The book has been much discussed on the sewing blogosphere, as you might imagine.  Many people sew their own clothing in order to address some of the problems listed above, particularly the issues related to construction and fit.  Certainly, having better-fitting, better quality clothing was the reason I got into garment sewing.  I think the real statement the book makes is about the ethics of disposable clothing.  I admit I pretty much chose to ignore the idea that anything bought from H&M or Old Navy was likely made by someone who didn't make a living wage in a factory that was polluting the environment.  It's really impossible to ignore those issues after having read the book.  Truly, it's now difficult for me to imagine going out and buying t-shirts at $7 a piece from Target.  On the other hand, it's still difficult for me to contemplate spending, say, $40 on a t-shirt.
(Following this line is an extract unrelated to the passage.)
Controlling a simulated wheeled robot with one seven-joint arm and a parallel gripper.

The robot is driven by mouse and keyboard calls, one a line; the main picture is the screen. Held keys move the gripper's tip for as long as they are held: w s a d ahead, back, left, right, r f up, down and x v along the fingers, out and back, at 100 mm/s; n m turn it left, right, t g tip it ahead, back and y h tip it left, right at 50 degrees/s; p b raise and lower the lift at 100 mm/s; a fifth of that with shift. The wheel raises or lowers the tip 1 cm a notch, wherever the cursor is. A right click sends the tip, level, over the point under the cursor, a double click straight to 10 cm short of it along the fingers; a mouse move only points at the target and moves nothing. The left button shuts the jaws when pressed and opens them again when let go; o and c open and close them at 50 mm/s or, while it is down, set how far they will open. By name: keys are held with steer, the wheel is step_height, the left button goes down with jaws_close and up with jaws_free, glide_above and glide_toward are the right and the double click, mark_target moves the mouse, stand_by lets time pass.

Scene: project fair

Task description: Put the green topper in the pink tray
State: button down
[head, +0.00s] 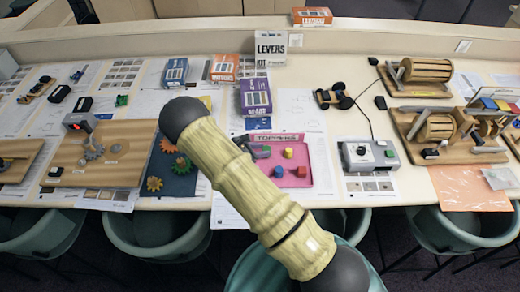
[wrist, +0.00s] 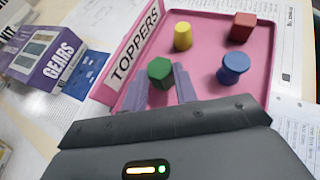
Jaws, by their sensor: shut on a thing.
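The pink tray (head: 296,184) with its TOPPERS label lies on the table in the middle of the head view; its floor also shows in the wrist view (wrist: 205,62). The green topper (wrist: 160,72) is between the two fingers of my gripper (wrist: 162,88), which is shut on it. It is over the tray, near the labelled wall; I cannot tell whether it touches the tray floor. In the head view my arm partly hides the gripper. A yellow topper (wrist: 183,36), a red topper (wrist: 242,27) and a blue topper (wrist: 232,68) stand in the tray.
The purple GEARS box (head: 255,98) stands behind the tray, left of it in the wrist view. A dark blue sheet with gears (head: 180,183) lies left of the tray. A grey box with a knob (head: 369,155) is to its right. Chairs line the front edge.

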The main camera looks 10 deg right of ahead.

Despite the sticker shock, it's my intention to buy more high quality clothing.  I'm also going to work on controlling impulse purchases, which is apparently the real take-home message from Overdressed.  From a Fashionista piece about Overdressed,
Overdressed is about reigning in out-of-control consumption,” Cline said. “It’s not trying to make people feel bad for buying clothes that they can afford.” In other words, the book is really about finding solutions to our shopping addictions. “And luckily,” Cline said. “There’s not just one solution.”
The Fashionista article goes on to give Cline's tips on how to afford ethical fashion.  It's no surprise that one of the tips is learning to sew, not just so that you can make your own clothing but also so that you can upcycle and refashion things from your wardrobe to give them longer life or tweak and refashion things bought secondhand.

I was so inspired by the book that, when contemplating buying a dress for Easter, I went to my local Goodwill store instead of the mall and tried on a bunch of dresses.  I looked for clothes that said they were made in the US (because they were more likely to be of better quality), that I thought would be great with a few tweaks (most common issue, the skirt would be too long, but that can be easily fixed).  Ultimately, I decided to either wear the dress I wore for Christmas (what?  wear the same dress to two holidays in a row?  craziness!) or make myself a new skirt, but going to Goodwill was a good experience in looking at clothing with an eye toward tweaking and refashioning.  I already have some ideas for things in my wardrobe that I rarely wear.

Ultimately, I think the greatest personal benefit in reading Overdressed was making me think before I buy clothes and aligning my clothing choices with my personal ethics.  I cloth diaper my baby in part because of the huge environmental cost in using non-compostable disposable diapers.  Therefore, it make no sense to buy clothes that, because they are likely to fall apart, are destined for a landfill.   Being more thoughtful about my clothing purchases will also likely lead to owning more clothes that I love which will solve my current problem of having a closet full of clothes and "nothing to wear."